Suivi exercé par le BST
Étant donné qu’aucune autre action n’est envisagée et qu’il est peu probable qu’une réévaluation régulière donne des résultats différents, le présent dossier est mis en veilleuse.
Réponse supplémentaire à la recommandation R00-03 (janvier 2013)
Transports Canada a fait une évaluation du Règlement d'exploitation ferroviaire du Canada (REF) et des instructions des compagnies ferroviaires en vigueur concernant le signalement immédiat des retards de trains. TC estime que la version courante du REF (2008) couvre adéquatement le signalement des retards des trains.
TC prend note du fait que le rapport définitif du BST dit ce qui suit : « L’hypothèse voulant que le train 711 ait été plus loin en avant était fondée sur l’interprétation d’un message transmis par l’automate vocal du système de détection en voie (WIS). Le manque d’information exacte quant à la position du train 771, une communication inadéquate d’information sur la nature des messages à diffusion générale du WIS destinés aux équipes d’exploitation, et le fait que l’arrière du train 771 était peu visible ont contribué à l’accident. »

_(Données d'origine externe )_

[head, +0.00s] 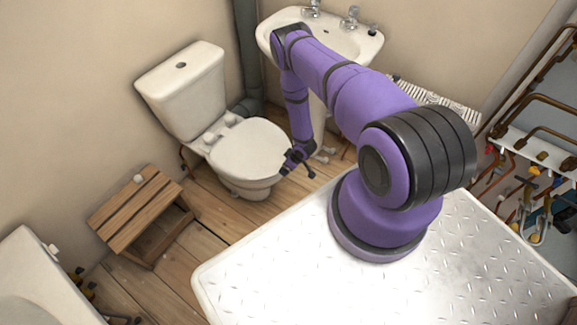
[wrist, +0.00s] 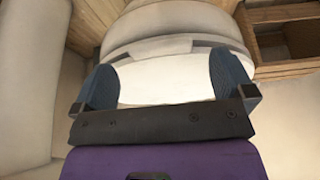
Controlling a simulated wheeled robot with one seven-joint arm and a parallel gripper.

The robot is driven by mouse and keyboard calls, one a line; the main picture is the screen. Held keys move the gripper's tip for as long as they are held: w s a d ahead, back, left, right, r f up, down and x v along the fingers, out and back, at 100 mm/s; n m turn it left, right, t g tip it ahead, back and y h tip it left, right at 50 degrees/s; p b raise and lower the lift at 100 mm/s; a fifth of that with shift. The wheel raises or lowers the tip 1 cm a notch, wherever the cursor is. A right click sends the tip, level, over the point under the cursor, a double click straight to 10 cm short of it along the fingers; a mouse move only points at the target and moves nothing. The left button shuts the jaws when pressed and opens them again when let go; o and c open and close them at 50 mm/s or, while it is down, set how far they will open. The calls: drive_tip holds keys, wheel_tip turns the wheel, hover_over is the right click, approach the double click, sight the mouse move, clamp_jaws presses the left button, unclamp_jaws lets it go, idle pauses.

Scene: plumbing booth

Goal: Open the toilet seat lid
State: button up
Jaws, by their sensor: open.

TC estime que les renseignements non confirmés transmis par les équipes sur la position des trains peuvent parfois poser problème, étant donné que ces renseignements peuvent être inexacts.
Réévaluation par le BST de la réponse à la recommandation R00-03 (7 mars 2013)
TC et l'industrie ont fait une évaluation du libellé du Règlement d'exploitation ferroviaire du Canada (REF) et des instructions des compagnies ferroviaires en vigueur comme il apparaît dans la recommandation. TC estime que la version courante du REF couvre adéquatement le signalement des retards des trains. En outre, TC déclare que les renseignements non confirmés transmis par les équipes sur la position des trains peuvent parfois poser problème.
Ainsi, le Bureau estime maintenant que la réponse à la recommandation R00-03 est entièrement satisfaisante.
Suivi exercé par le BST
Malgré la présente évaluation, la lacune de sécurité, telle que l'a définie le BST, demeure une préoccupation pour le Bureau. Le BST continuera de surveiller cette lacune de sécurité dans les futures enquêtes.
La présente recommandation est classée fermé.